EXERCISE INSTRUCTIONS: Copy the material that follows word for word and omit its pictures.
## Begin
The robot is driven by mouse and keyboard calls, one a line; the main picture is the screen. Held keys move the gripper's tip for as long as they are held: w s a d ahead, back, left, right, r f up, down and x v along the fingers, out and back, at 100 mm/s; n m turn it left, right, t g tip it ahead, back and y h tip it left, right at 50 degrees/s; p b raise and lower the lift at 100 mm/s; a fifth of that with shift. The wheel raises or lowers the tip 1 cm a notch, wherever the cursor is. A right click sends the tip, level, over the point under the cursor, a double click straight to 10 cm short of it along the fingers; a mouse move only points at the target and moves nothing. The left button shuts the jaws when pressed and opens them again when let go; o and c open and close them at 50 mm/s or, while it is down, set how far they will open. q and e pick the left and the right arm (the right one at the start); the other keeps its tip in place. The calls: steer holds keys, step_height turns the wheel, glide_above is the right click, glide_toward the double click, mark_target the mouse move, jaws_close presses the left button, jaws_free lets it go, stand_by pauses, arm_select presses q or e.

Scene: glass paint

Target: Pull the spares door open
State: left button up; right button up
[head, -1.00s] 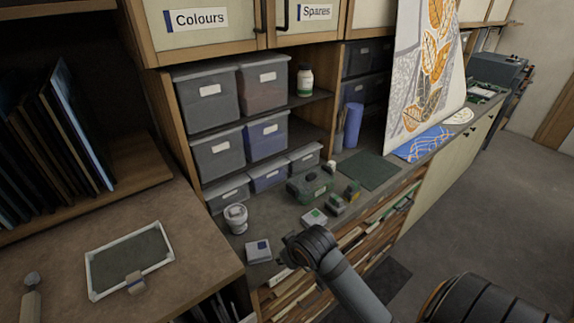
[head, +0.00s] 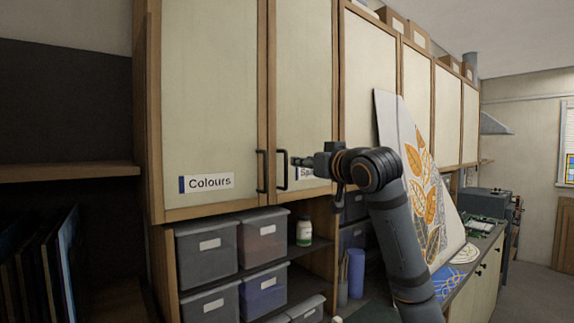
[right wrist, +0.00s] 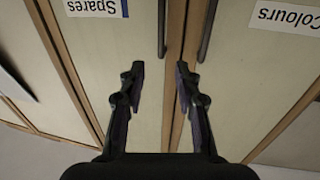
## End
COMPLETE ANSWER:
The robot is driven by mouse and keyboard calls, one a line; the main picture is the screen. Held keys move the gripper's tip for as long as they are held: w s a d ahead, back, left, right, r f up, down and x v along the fingers, out and back, at 100 mm/s; n m turn it left, right, t g tip it ahead, back and y h tip it left, right at 50 degrees/s; p b raise and lower the lift at 100 mm/s; a fifth of that with shift. The wheel raises or lowers the tip 1 cm a notch, wherever the cursor is. A right click sends the tip, level, over the point under the cursor, a double click straight to 10 cm short of it along the fingers; a mouse move only points at the target and moves nothing. The left button shuts the jaws when pressed and opens them again when let go; o and c open and close them at 50 mm/s or, while it is down, set how far they will open. q and e pick the left and the right arm (the right one at the start); the other keeps its tip in place. The calls: steer holds keys, step_height turns the wheel, glide_above is the right click, glide_toward the double click, mark_target the mouse move, jaws_close presses the left button, jaws_free lets it go, stand_by pauses, arm_select presses q or e.

Scene: glass paint

Target: Pull the spares door open
State: left button up; right button up
[head, -1.00s] 
[head, +0.00s] 
[right wrist, +0.00s] 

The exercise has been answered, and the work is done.